Mayasında bu ruh bulunan, paşaların içlerini yoklayıveren gurur ve enaniyeti kırmak için arada bir tuvalet bekçiliği yaptırtan bu efsanevî ordu, onca olumsuz şarta rağmen I. Dünya Savaşı'nda, içinden ciddî ihanetlere uğrayıncaya kadar bütün cephelerde başarılı savaşlar verdi. Türk Kurtuluş Savaşı'nı yapan da Türkiye Cumhuriyeti ordusu değil, yine aynı ordu idi. Ne var ki, halkımızın Peygamber Ocağı olarak gördüğü bu şanlı ordu, artık nasıl bir eğitime, nasıl bir teşkilâtlanmaya tâbi tutulmuşsa, çok partili hayata geçmemizden sonra kendi hükümetine, "bağrından çıktığını" zevkle tekrarladığı kendi halkına tavır alır oldu. Kendisini halkından, öz kaynağından tecrid etti; onu ve kanunen bağlı bulunduğu hükümetini birinci düşman addetti ve 80 yıllık Cumhuriyet döneminde Kıbrıs çıkarması dışında tek bir dış harekâtı yokken, en az dört defa kendi hükümetinin üzerine geldi.
Dünya, içinde bulunduğumuz bölge merkezli olarak en az yarım asır çok büyük sarsıntılar yaşayacak; insanlığı büyük savaşlar, korkunç krizler bekliyor. Akif, "Ordu, donanma yürürken muzafferen ileri / Üzengi öpmeye hasretti Garbın elçileri!" der. Bir zamanlar atlarının üzengilerini Garbın elçilerinin öpmeyi şeref bildiği bu ordu, bazen 220.000 kişiyle verilen askerî mücadeleye ve harekâta rağmen PKK terörünü önlemede bile başarı gösteremedi. Dolayısıyla, bu ordunun Türkiye'nin bugünü, yarını, bekası adına eğitiminden teşkilatlanmasına kadar çok ciddî bir revizyona tâbi tutulması gerektiği ortadadır.

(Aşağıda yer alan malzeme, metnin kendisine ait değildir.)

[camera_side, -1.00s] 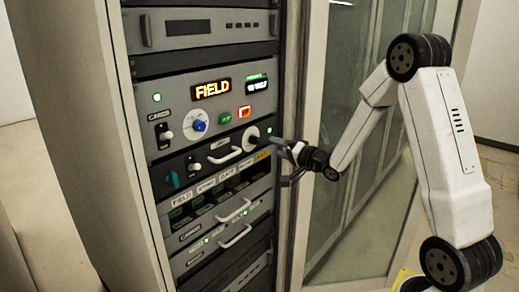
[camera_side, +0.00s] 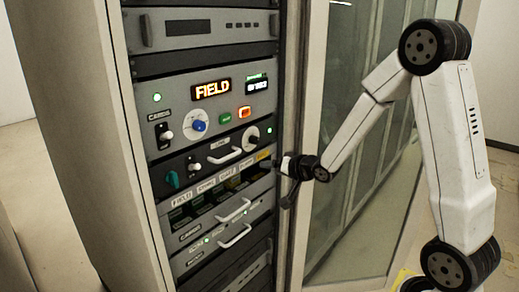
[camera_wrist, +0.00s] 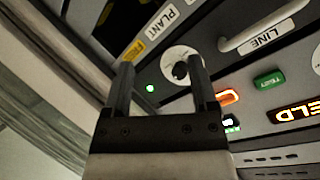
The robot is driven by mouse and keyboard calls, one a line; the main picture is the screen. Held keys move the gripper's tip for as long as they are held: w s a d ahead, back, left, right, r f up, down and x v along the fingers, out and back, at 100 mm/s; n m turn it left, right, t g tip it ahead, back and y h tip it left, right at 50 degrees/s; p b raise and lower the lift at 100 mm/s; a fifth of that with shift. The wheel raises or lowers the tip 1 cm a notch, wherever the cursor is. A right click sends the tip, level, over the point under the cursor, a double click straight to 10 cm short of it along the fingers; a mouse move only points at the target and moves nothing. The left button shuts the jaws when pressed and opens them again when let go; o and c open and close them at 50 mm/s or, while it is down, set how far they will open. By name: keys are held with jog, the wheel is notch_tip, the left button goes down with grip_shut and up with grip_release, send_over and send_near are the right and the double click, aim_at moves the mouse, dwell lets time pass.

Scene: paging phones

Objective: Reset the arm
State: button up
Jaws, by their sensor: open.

Sivil hükümetler buna cesaret edemedi ve kanunların tanıdığı yetkiyi kullanamadı. Fakat bu cesaretsizlik, onlara da, orduya da, Türkiye'ye de kaybettirdi. Ve kendi üstünde iktidar gücü tanımayan ve denetimsiz, dışa kapalı bir örgüte dönüşen ordunun nasıl bizzat kendisini çökerttiğini de bugün ibretle izliyoruz. Kur'an-ı Kerim'de, "Eğer ölümden kaçıyorsanız, ölüm gelir, sizi mutlaka bulur." buyrulur. Müfessirlerin yorumuna göre bu demektir ki, mücadelede en fazla, korkuyla geride duranlar ve kaçanlar ölür. Bu sebeple, AK Parti iktidarının kanunların kendisine tanıdığı iktidar yetkisini YAŞ toplantılarında belli ölçülerde kullanabilmesi, hem ordunun, hem Türkiye'nin lehinedir ve bundan böyle geri adım atmadan bu yetki bütünüyle kullanılabilmelidir. Yoksa kaybeden, hem iktidar, hem ordu, hem Türkiye olacaktır.